Military History of Perthshire pp. 387-395.
_John Small._
John Small was the third son of Patrick Small, who married Magdalen Robertson, sister of Alexander Robertson, the father of General John Reid. Reid and Small were thus not only neighbors and brother-officers, but first cousins, and were evidently on terms of close friendship. Born in Strathardle, Atholl, Scotland, in 1730, Small, like many of his countrymen of that date, began his military career with the Scots Brigade in Holland, being appointed a 2nd lieutenant in the Earl of Drumlanrig’s Regiment when it was raised for service of the States-General in 1747. How long he remained abroad is unknown but it is probable that he returned to England when the regiment was reduced in 1752. He did not, however, obtain a commission in the British army until four years later, when he was appointed lieutenant in the 42nd, just prior to its departure for America.

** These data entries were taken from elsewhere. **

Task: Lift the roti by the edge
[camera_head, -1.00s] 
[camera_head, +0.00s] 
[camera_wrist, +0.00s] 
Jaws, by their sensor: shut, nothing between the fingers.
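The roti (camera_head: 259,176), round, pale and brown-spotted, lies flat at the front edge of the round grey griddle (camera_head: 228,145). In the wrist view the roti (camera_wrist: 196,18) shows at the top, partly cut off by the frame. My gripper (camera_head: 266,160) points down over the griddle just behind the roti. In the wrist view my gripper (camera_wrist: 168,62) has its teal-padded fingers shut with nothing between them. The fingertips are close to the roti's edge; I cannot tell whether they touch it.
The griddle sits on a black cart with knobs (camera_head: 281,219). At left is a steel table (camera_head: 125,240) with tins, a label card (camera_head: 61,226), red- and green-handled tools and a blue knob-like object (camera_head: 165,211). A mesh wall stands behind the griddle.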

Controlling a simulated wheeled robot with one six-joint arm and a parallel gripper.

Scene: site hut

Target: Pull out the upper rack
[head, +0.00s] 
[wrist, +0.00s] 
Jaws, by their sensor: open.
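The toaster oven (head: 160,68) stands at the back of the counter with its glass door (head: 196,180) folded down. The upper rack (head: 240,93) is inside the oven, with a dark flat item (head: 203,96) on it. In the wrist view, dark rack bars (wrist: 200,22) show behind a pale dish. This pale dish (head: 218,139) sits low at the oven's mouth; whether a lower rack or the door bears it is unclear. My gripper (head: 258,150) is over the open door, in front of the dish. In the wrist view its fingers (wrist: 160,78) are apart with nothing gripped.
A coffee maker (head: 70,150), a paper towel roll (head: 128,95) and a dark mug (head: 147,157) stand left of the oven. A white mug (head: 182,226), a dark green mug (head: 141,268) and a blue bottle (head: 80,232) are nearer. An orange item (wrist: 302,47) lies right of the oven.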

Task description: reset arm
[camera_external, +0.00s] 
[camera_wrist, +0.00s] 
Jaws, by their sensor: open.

So far as is known, Small took part in all the campaigns in which his regiment was engaged from 1756 to 1763. He fought at Ticonderoga in 1758, served with General Amherst’s successful expedition to Lake Champlain in the following year, and took part in the operations which completed the conquest of Canada in 1760. After the surrender of Montreal he was sent in charge of French prisoners to New York, and we learn from a brother officer that General Amherst had great confidence in him, and frequently employed him “on particular services.” Two years later he served in the capture of Martinique and Havana and obtained his promotion as captain.
At the peace of 1763 Small was placed on half-pay, but, according to General Stewart, he was almost immediately put on the full-pay list of the North British Fusiliers (21st) and when in 1767 the Black Watch left for Europe, most of the men of that regiment who had volunteered to stay in America joined the Fusiliers in order to serve under Small, who was “deservedly popular” with them. Small, however, cannot have served long with the 21st, for in the same year in which the Black Watch left America he was appointed “major of brigade” to the forces in North America. It was probably during the interval between the Seven Years’ War and the war with the Americans that he began to acquire the property in Nova Scotia, part of which he afterwards bequeathed to his cousin, John Reid. We have some indication that during this period he interested himself in local politics and formed the friendship of at least one American which was of value to him later.
Small served throughout the War of Independence though but rare glimpses are obtained of him. He was present as a brigade-major at the battle of Bunker Hill, June 17, 1777, and in the course of that day his life was saved by the American General Putnam, who, seeing Small standing alone at a time when all around him had fallen, struck up the barrels of his men’s muskets to save his life. Shortly after this, Small raised the 2nd battalion of the Royal Highland Regiment and was appointed major-commandant. In 1778 the regiment was numbered the 84th and in 1780 he was promoted to lieutenant-colonel-commandant of his battalion. He is said to have joined Sir Henry Clinton at New York in 1779, but it is more probable that he was stationed for the most part in Nova Scotia. In March, 1783, Small and his battalion were at Fort Edward, New York, and in the following autumn the battalion was disbanded at Windsor, Nova Scotia, where many of the men settled and formed the present town of Douglas.
Small, once more on half-pay, returned home and in 1790 was promoted colonel and three years later was appointed lieutenant governor of Guernsey. In October, 1794, he became major-general and on the 17th of March, 1796, he died in Guernsey and was buried in the church of St. Peter Port.